Die Lutherkirche in Hannover wurde 1895–1898 als letzte der drei großen Nordstädter Kirchenbauten von Rudolph Eberhard Hillebrand auf einem annähernd dreieckigen Baugrundstück im Zentrum der Nordstadt erbaut. Mit ihren zwei mächtigen Turmhelmen, umgeben von mehreren seitlichen Helmen, bot die Kirche bis kurz vor Kriegsende einen imposanten Anblick, an den heute nur noch wenig erinnert.


Geschichte
Ansichtskarte 279, Norddeutsche Papier-Industrie
Am 25. März 1945 wurde die Kirche bei einem der letzten Luftangriffe auf Hannover von einer Fliegerbombe getroffen. Dach, Kirchengestühl, Altar, Orgel und Glockenstuhl verbrannten und das Gebäude stand mehrere Jahre leer. Die Gottesdienste fanden unterdessen im etwa 500 Meter Luftlinie entfernten Gemeindesaal in der Callinstraße statt. Der 1948 mit ersten Sicherungsmaßnahmen an Dach, Gewölbe und Mauerwerk begonnene Wiederaufbau der Kirche konnte am 1. Dezember 1957 mit einem Festgottesdienst zur Einweihung der neuen Orgel, erbaut von der Firma Emil Hammer Orgelbau, abgeschlossen werden.[1]
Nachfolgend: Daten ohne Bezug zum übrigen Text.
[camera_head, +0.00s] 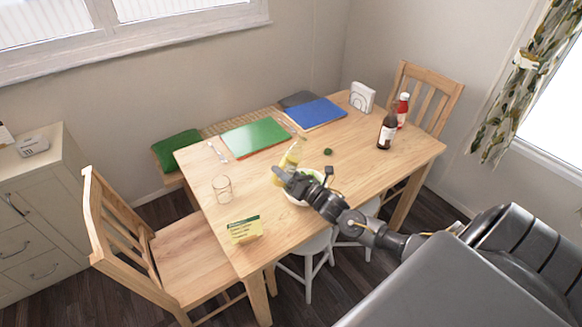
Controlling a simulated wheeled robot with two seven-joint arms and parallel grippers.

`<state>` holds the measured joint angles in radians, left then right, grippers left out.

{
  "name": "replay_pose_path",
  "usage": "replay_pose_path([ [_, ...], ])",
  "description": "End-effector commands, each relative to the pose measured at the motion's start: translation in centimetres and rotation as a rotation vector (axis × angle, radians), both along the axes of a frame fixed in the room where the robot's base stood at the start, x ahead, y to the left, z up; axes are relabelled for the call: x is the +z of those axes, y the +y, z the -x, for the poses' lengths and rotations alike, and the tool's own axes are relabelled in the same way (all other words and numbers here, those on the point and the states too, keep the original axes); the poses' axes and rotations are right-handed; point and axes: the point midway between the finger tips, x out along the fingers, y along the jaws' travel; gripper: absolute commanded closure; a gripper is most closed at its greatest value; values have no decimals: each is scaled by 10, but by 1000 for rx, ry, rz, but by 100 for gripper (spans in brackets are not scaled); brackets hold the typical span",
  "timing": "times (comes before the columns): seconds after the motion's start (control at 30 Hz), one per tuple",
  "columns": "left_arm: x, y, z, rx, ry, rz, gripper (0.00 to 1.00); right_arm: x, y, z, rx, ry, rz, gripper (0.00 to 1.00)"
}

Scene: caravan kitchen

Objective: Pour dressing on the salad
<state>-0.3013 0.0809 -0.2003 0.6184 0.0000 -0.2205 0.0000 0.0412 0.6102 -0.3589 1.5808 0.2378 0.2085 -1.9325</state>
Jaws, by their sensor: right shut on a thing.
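My right gripper (283,174) reaches over the middle of the wooden table and is shut on the dressing bottle (294,154). The bottle is pale yellow and tilted, its upper end leaning up and to the right. The white salad bowl (299,202) sits on the table below my gripper and forearm, which hide much of it; some green shows inside. I cannot tell whether any dressing is flowing. My left gripper is not in view.
The wooden table (350,150) holds a clear glass (222,188), a yellow-green card (244,229), a green mat (254,138), a blue mat (315,113), a dark brown bottle (387,132), a red bottle (402,108) and a white napkin holder (361,97). A small green item (328,152) lies behind the bowl.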

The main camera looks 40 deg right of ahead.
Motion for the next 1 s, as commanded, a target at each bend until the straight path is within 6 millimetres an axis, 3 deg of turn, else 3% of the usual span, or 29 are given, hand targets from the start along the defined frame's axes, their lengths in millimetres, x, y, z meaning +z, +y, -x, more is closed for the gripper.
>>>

Rechtzeitig vor den Festivitäten zur 100-Jahr-Feier am 24. Juli 1998 und im Zuge der sogenannten Nordstadtsanierung wurde der Kirchenvorplatz vollständig neu gestaltet. Der am Südostende vorhandene, unattraktiv gewordene kleine Spielplatz wurde aufgegeben und das umgebende Buschwerk bis auf die größeren, schattenspendenden Bäume entfernt. Die freigewordenen Flächen wurden mit Granitsteinen gepflastert und bieten so reichlich Platz für Gemeinde- und Straßenfeste. Im Zuge des neuen Verkehrskonzeptes für die Nordstadt wurden zwei Straßenzüge an der Lutherkirche für den öffentlichen Durchgangsverkehr gesperrt und zu einer Mini-Fußgängerzone mit Sitzmöglichkeiten für Jugendliche und Erwachsene vereinigt. Die im Original von 1905 erhaltene Nordstädter Pferdetränke konnte als Brunnen reaktiviert werden.
2003 fiel die Entscheidung, die Lutherkirche zur ersten Jugendkirche Norddeutschlands auszubauen. Die vom hannoverschen Architekten Bernd Rokahr geplanten Umbauarbeiten fanden im Sommer 2004 statt. Zeitgleich eröffnete in Bad Segeberg die erste Jugendkirche Nordelbiens. Das Kircheninnere wurde beim Umbau komplett modernisiert. Nach dem Ausbau des alten Holzgestühls, welches für den Wiederaufbau der Marienkirche in Chojna (Polen) gespendet wurde, wurde der Boden neu verfliest und im vorderen Kirchenteil ein – funktionellen Gesichtspunkten entsprechender – Bereich mit zwei, multifunktional nutzbaren Glaskuben eingerichtet. Neben einem Kirchencafé befindet sich nun auch eine professionelle Licht- und Tonanlage in der Kirche, wodurch ermöglicht wird, Konzerte, Theateraufführungen und Gottesdienste in besonderer Form (z. B. Live-Band oder audiovisuelle Präsentationen) zu veranstalten. Nach außen hin weisen zwei große farbige Leuchtkästen am Kirchenportal auf das Projekt Jugendkirche hin.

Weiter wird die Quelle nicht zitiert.